You'll then be using your reverse proxy (nginx, nginx proxy manager, caddy, traefik, etc.), following their instructions on how to map a host to a docker container using the container name. Make sure you have a certificate for that host and you're almost done.

As of this writing, Brave doesn't support custom sync servers (unless you like to live dangerously and are running Brave Nightly), but there is a workaround. If you're on Windows, open your shortcut and for the Target, use something like:

"C:\Program Files\BraveSoftware\Brave-Browser\Application\brave.exe" --sync-url="https://sync.yourdomain.com/v2"

If you want to modify your Start Menu shortcut, it lives in ProgramData > Microsoft > Windows > Start Menu > Programs, usually.

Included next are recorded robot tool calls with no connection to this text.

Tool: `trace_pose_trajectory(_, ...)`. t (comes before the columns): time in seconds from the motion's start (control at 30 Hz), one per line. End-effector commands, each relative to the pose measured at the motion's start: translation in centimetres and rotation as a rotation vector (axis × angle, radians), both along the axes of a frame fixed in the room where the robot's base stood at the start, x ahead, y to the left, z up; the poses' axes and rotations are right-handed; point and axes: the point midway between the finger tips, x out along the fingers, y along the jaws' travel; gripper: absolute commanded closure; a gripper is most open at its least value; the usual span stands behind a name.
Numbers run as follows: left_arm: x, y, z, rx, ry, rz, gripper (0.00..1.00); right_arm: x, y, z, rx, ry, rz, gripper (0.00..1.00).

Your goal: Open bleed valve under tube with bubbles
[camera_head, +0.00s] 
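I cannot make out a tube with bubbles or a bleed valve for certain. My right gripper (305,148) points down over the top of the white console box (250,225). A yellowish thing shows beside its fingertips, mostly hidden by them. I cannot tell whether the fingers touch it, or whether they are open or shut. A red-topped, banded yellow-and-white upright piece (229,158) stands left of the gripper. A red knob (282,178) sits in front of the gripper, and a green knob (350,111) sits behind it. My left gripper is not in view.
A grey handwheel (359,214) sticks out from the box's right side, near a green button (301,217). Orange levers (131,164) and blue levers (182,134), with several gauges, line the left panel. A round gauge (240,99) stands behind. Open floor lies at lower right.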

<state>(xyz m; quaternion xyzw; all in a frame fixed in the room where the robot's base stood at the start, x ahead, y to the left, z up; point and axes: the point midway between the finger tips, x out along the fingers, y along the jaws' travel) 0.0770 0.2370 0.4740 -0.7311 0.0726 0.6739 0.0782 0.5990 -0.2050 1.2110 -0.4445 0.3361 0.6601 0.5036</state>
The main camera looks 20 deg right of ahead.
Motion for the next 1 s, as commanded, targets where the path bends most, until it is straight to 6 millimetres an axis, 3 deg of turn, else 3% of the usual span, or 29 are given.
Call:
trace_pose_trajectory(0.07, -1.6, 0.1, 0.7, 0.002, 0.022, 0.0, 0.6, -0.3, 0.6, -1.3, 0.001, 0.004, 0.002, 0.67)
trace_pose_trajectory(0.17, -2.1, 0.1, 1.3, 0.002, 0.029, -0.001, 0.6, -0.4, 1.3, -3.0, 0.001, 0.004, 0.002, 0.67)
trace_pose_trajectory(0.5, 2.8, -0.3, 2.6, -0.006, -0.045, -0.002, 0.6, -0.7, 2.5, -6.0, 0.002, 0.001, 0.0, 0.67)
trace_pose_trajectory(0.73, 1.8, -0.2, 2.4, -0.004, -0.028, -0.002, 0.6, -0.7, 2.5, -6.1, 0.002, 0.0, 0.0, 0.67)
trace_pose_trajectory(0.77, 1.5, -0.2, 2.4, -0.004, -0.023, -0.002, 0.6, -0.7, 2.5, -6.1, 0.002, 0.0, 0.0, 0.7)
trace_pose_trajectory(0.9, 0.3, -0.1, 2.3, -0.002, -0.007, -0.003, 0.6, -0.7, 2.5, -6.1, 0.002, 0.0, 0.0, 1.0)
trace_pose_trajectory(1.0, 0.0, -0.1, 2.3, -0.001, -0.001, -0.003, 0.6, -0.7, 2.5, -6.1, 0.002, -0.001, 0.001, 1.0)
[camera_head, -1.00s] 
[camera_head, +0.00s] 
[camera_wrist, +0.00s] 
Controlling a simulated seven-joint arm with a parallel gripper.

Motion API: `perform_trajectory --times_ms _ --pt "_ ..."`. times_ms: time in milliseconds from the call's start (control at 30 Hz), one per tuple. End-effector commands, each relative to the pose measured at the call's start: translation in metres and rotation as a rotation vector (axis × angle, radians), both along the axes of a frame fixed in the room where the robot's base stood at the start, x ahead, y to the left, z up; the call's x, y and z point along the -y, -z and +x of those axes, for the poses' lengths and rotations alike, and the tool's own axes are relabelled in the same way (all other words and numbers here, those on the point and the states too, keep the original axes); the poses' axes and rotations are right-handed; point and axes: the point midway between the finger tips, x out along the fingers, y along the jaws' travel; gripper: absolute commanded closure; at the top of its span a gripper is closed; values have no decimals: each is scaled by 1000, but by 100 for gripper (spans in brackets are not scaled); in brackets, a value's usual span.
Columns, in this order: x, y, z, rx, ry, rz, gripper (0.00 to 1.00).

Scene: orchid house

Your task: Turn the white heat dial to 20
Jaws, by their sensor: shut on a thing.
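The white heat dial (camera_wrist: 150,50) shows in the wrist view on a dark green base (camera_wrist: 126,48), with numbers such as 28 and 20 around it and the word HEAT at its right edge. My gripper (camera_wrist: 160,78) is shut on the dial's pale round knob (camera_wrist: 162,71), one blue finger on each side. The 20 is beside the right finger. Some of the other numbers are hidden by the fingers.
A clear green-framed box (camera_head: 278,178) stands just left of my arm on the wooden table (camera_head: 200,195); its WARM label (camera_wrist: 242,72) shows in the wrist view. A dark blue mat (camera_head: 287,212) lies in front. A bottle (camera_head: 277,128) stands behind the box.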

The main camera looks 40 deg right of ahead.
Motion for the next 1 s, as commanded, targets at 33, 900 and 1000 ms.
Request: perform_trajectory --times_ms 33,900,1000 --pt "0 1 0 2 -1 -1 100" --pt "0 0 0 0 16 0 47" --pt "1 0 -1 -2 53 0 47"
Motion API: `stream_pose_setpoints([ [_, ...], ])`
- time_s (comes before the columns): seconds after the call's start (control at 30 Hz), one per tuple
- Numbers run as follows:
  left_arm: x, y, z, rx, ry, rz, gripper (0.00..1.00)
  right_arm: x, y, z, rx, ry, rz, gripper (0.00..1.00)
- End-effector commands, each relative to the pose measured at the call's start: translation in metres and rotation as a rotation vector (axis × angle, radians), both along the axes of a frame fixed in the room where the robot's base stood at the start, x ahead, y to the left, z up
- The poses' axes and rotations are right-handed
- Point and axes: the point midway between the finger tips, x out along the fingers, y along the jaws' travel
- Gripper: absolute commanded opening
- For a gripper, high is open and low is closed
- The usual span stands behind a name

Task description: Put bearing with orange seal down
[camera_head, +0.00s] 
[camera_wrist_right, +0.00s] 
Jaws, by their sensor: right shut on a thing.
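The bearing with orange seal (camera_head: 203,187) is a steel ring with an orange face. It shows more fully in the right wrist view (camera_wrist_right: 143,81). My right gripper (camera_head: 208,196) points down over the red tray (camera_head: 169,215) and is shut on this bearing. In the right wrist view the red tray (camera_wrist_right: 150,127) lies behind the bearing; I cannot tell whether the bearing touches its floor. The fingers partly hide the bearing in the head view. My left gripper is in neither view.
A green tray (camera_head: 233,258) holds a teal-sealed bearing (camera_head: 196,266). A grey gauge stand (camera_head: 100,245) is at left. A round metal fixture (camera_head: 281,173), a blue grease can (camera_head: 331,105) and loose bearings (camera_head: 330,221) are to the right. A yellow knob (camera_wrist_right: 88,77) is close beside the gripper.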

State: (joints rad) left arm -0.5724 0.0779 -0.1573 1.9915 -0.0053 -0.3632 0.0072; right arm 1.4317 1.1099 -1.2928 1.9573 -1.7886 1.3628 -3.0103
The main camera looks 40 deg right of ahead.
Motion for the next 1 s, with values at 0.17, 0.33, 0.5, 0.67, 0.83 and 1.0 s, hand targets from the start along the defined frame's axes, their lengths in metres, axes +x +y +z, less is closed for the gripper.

Start up Brave and go to brave://sync-internals. If you see your private server next to Server URL under Version info as "https://sync.yourdomain.com/v2"... GRATZ! You're all set to start your privately hosted sync chain. If not, read on!

When I started on this adventure, there was a bug in Brave that was stripped out the "/v2" from the Server URL. Don't need me to tell you That's Bad(tm). But there's (yet another) workaround. Using nginx, you'll have to add an additional location for that virtual host. It's going to look somewhat like this:

location / {
    # Bypass rewrite if URL is already correctly formatted
    if ($uri ~* ^/v2/command) {
        proxy_pass http://brave-go-sync:8295;
        break;
    }
    
    # Rewrite all other /command requests to /v2/command
    proxy_pass http://brave-go-sync:8295/v2;
    rewrite ^/command(/.*)? /v2/command$1 break;
}

Restart that host and now (hopefully) you're golden!

See? Didn't I say it was an adventure?